With three outages in the month of December, AWS has suffered some real setbacks recently. These outages are not just affecting the small business owners that traditionally sell on Amazon, they affect aggregators as well as large businesses like McDonald’s and Slack.
In what has been a weekly occurrence in December 2021, AWS experienced another outage that brought down major apps and services like Slack, the Life360 location tracking platform, Grindr, the McDonalds App, and the Epic Games Store, along with popular games like Fall Guys.
The timing of the outage couldn’t have been much worse for east coast Slack users, as reports began spiking just before 7 AM EST when many were logging on for the day. Within minutes, AWS’ status page was updated to confirm that the company had detected a power outage “within a single data center within a single Availability Zone (USE1-AZ4) in the US-EAST-1 Region.”

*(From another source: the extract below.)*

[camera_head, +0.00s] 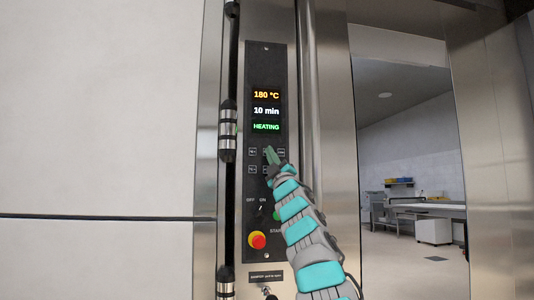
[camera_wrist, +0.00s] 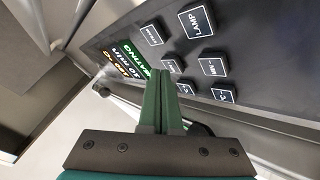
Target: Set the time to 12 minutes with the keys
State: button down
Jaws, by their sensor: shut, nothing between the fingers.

Despite the relatively localized nature of the blackout, the impact on Amazon’s Elastic Computing (EC2) service was fairly catastrophic over the short term, with AWS recommending any able customers should be “failing away” to unaffected Availability Zones.
Restoration efforts got underway quickly, and AWS reported progress on restoring power within 18 minutes of its initial confirmation. However, the restoration process remained ongoing for several more hours until AWS noted that power had fully been restored at 9:51 AM EST. Even then, the company’s support page warned that some network connectivity issues continued to linger for a portion of impacted EC2 instances. It also revealed that some customers of its EBS storage service were impacted by “degraded IO performance” during the outage.

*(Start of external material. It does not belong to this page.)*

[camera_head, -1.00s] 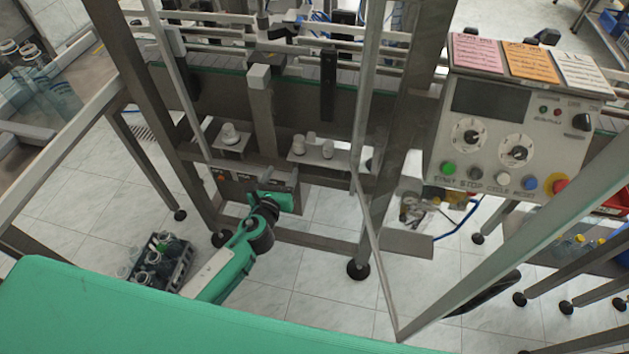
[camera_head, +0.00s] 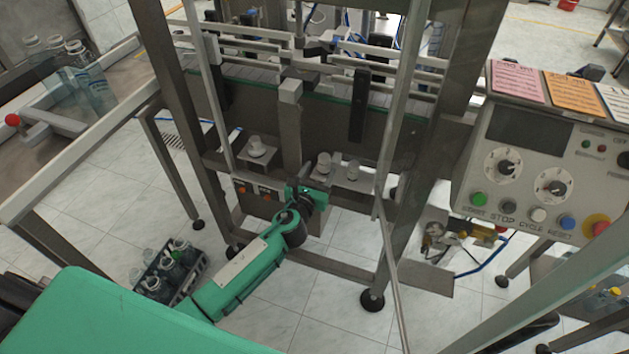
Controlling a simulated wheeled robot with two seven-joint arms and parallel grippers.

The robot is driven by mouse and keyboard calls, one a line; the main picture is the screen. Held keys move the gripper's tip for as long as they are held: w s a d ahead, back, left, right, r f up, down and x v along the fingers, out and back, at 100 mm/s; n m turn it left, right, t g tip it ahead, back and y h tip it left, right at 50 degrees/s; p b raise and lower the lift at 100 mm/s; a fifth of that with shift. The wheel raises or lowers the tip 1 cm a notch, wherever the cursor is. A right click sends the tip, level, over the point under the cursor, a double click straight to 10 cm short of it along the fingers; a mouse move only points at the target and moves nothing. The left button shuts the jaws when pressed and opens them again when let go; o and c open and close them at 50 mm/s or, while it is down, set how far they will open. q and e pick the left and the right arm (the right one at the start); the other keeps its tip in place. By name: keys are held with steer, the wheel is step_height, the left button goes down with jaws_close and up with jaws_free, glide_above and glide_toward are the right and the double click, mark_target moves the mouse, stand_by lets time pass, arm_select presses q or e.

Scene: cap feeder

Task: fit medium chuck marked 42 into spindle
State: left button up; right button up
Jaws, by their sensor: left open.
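Several small white chucks stand on metal shelves low inside the machine frame. One chuck (camera_head: 257,146) stands alone on the left shelf. Two more stand on the right shelf: a left one (camera_head: 323,164) and a right one (camera_head: 352,170). I cannot read a 42 on any of them, and I cannot pick out the spindle for certain. My left gripper (camera_head: 313,191) is open, just in front of and below the left chuck of the right shelf. Its fingers are small here and I see nothing between them. My right gripper is not in view.
A control panel (camera_head: 535,165) with knobs and buttons is at the right. A crate of bottles (camera_head: 203,268) sits on the floor at lower left. Upright frame posts (camera_head: 408,190) and a thin slanted bar (camera_head: 392,270) stand right of my left arm. A conveyor (camera_head: 320,97) runs behind.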

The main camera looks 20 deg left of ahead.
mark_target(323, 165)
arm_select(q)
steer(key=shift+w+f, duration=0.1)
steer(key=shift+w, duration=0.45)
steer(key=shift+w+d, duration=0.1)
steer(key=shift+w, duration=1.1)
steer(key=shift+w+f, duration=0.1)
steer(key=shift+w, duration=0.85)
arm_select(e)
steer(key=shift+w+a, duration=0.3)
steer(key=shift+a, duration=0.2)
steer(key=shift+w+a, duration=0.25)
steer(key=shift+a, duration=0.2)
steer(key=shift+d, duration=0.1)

Despite the apparent pattern of outages cropping up during December, the three incidents have very little in common. The first on December 7 also impacted the US-EAST-1 Region, but it related to an automated network capacity scaling issue rather than a power outage. The second downtime happened all the way across the country in the US-WEST-1 and WEST-2 regions and was related to a network connectivity issue.
Whether there is an underlying reason for the sudden spike in AWS downtimes, or the company has just had a run of extremely bad luck remains to be seen. However, the apps, services, games, and websites that have come to rely on AWS for their own stability are almost certainly beginning to take a long, hard look at the impact these outages are having on their own bottom lines.